İSTANBUL SÖZLEŞMESİ'NE ÇEKİNCE KOYAN AB ÜLKELERİ
Yunanistan, Almanya, Danimarka, Finlandiya, Hırvatistan, İsveç, Fransa'nın ise sözleşmeye çekince koyduğu ortaya çıktı. İstanbul Sözleşmesi'nin hiçbir caydırıcı etkiye sahip olmadığı AB'den gelen verilerle de ispatlanmış durumda.



ANAYASA GÜVENCESİ
Anayasa'nın 10. maddesi ile herkes, dil, ırk, renk, cinsiyet, siyasi düşünce, felsefi inanç, din, mezhep ve benzeri sebeplerle ayırım gözetilmeksizin kanun önünde eşittir. Madde, hem yasal (de juro) hem de fiili (de facto) eşitliği güvence altına almaktadır.

Anayasa'nın 41. maddesinde de ailenin eşler arasında eşitliğe dayandığı kabul edilmiştir. Maddeye göre, devlet ailenin huzur ve refahı için gerekli tedbirleri almakla ve çocukları her türlü istismara ve şiddete karşı korumakla yükümlüdür.
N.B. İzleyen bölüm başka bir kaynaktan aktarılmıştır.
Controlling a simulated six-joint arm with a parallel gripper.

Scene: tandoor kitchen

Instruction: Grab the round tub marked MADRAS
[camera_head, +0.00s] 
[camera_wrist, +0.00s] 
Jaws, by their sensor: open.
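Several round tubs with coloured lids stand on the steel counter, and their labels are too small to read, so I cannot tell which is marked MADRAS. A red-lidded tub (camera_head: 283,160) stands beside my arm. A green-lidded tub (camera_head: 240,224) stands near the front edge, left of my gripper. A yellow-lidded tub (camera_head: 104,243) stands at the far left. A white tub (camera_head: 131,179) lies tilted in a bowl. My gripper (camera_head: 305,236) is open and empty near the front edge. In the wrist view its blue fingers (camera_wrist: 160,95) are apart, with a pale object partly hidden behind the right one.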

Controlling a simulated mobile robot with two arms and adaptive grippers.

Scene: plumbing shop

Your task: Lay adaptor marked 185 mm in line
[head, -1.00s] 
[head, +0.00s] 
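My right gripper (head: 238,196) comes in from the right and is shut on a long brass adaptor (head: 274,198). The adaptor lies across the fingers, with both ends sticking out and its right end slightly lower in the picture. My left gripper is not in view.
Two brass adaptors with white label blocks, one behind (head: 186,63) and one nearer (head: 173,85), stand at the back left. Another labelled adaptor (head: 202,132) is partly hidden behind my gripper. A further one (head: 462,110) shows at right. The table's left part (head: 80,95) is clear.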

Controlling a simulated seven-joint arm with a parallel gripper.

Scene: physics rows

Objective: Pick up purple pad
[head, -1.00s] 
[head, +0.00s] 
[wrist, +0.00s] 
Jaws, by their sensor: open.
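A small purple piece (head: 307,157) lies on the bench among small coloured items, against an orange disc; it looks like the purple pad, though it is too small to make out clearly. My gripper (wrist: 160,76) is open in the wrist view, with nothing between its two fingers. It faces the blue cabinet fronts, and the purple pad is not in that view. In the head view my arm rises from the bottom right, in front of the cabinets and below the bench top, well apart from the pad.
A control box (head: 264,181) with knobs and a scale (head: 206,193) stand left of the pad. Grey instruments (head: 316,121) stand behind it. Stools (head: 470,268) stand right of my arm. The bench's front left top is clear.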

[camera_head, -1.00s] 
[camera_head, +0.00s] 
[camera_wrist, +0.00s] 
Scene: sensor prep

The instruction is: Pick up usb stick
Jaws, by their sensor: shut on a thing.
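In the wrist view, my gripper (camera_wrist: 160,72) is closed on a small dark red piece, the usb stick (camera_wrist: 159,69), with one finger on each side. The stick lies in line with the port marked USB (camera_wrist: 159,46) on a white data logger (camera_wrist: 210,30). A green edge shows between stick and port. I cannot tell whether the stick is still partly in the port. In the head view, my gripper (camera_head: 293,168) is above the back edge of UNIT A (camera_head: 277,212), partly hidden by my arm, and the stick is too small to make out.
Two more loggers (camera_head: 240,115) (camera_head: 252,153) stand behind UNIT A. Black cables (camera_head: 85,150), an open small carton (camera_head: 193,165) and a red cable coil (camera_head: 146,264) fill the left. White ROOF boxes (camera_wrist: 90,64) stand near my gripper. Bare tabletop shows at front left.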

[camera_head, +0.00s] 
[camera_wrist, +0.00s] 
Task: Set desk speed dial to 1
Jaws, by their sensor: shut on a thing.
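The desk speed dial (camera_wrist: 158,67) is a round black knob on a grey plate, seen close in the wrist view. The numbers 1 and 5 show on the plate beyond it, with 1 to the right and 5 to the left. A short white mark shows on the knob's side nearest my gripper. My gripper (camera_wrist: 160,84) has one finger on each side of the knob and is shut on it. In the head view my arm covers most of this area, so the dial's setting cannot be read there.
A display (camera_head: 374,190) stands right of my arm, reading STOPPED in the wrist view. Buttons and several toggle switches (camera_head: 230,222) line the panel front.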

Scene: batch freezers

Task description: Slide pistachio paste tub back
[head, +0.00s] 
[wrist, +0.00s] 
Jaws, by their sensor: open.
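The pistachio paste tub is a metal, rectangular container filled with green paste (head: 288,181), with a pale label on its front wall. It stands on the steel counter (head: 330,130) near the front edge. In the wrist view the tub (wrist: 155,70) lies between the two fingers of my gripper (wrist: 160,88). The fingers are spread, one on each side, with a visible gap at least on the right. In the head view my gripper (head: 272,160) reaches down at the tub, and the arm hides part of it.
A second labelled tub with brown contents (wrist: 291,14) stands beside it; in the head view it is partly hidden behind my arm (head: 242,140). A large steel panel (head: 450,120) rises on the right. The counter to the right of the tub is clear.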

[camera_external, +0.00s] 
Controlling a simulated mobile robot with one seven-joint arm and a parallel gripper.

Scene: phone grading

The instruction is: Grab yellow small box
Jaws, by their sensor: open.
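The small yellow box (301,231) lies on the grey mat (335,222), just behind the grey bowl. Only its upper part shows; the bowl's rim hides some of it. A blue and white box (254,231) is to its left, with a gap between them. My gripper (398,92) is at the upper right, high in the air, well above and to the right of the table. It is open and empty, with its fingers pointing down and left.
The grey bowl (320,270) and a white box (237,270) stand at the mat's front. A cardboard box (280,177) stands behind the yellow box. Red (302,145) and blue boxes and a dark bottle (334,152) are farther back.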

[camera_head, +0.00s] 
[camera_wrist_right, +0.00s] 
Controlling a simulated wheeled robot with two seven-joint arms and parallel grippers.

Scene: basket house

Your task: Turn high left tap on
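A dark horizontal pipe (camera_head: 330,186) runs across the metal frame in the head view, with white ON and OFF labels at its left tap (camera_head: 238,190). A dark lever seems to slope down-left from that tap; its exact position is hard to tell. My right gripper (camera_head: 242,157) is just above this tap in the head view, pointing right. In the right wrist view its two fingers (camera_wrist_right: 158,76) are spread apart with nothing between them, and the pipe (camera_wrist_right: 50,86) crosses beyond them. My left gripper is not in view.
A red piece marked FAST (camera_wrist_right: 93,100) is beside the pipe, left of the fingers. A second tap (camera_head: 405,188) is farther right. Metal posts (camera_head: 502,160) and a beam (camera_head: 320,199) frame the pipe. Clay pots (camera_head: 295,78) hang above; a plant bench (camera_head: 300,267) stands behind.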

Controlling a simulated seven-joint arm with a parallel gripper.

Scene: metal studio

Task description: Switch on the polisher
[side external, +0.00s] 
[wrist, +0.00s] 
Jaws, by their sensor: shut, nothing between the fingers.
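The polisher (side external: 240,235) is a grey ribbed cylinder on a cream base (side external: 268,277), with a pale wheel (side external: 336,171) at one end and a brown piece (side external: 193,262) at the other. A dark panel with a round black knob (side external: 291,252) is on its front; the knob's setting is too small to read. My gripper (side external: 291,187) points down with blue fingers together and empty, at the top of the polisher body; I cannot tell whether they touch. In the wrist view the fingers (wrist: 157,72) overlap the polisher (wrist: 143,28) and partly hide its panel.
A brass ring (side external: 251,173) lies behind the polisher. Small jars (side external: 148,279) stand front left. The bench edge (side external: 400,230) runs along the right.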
TÜRKİYE'NİN TARAF OLDUĞU ANLAŞMALAR
Kadına Karşı Her Türlü Ayrımcılığın Ortadan Kaldırılması Sözleşmesi (CEDAW), Birleşmiş Milletler Genel Kurulu tarafından 1979 yılında kabul edilmiş ve Türkiye tarafından 1985 yılında onaylanmıştır. 187 ülke CEDAW'ı onaylamıştır. CEDAW, sözleşmeye taraf olan ülkelerde kadın haklarının güvence altına alınmasını ve geliştirilmesini hedeflemektedir. CEDAW, sözleşmeyi imzalayan devletlerin kadınlara yönelik ayrımcılığın tüm biçimlerini önlemek, kadınların toplumsal durumlarını iyileştirmek, toplumsal cinsiyet ilişkilerini ve toplumsal cinsiyete dayalı basmakalıp yargıları değiştirmek üzere taahhütlerde bulunmasını sağlamaktadır.

MEDENİ KANUN
Medeni Kanun, ayrımcılık içeren maddeleri ayıklanarak 2002 yılında tümden değiştirilmiştir.
Aile, kadın ve erkek arasında eşitlik temeline dayalı bir ortaklık olarak tanımlanmış, "karı" ve "koca" kavramları yerini "eşler" kavramına bırakmıştır.
Evlilik iki tarafın karşılıklı rızası ile gerçekleşir, kimse evlenmeye zorlanamaz. Zorla evlendirme gerçekleştiği şartlara göre Ceza Kanunu'nda yer alan cinsel saldırı, çocuk istismarı, hürriyeti tahdit, tehdit, yaralama vb. suçları oluşturur.
162. madde ile eşlerden her biri diğeri tarafından hayatına kastedilmesi veya kendisine pek kötü davranılması ya da ağır derecede onur kırıcı bir davranışta bulunulması sebebiyle boşanma davası açabilir.
162. madde ile eşlerden her biri diğeri tarafından hayatına kastedilmesi veya kendisine pek kötü davranılması ya da ağır derecede onur kırıcı bir davranışta bulunulması sebebiyle boşanma davası açabilir.



CEZA KANUNU
Cinsel davranışlarla bir kimsenin vücut dokunulmazlığını ihlal eden kişinin, mağdurun şikâyeti üzerine cinsel saldırı suçundan beş yıldan on yıla kadar hapis cezası ile cezalandırılacağı düzenlenmektedir.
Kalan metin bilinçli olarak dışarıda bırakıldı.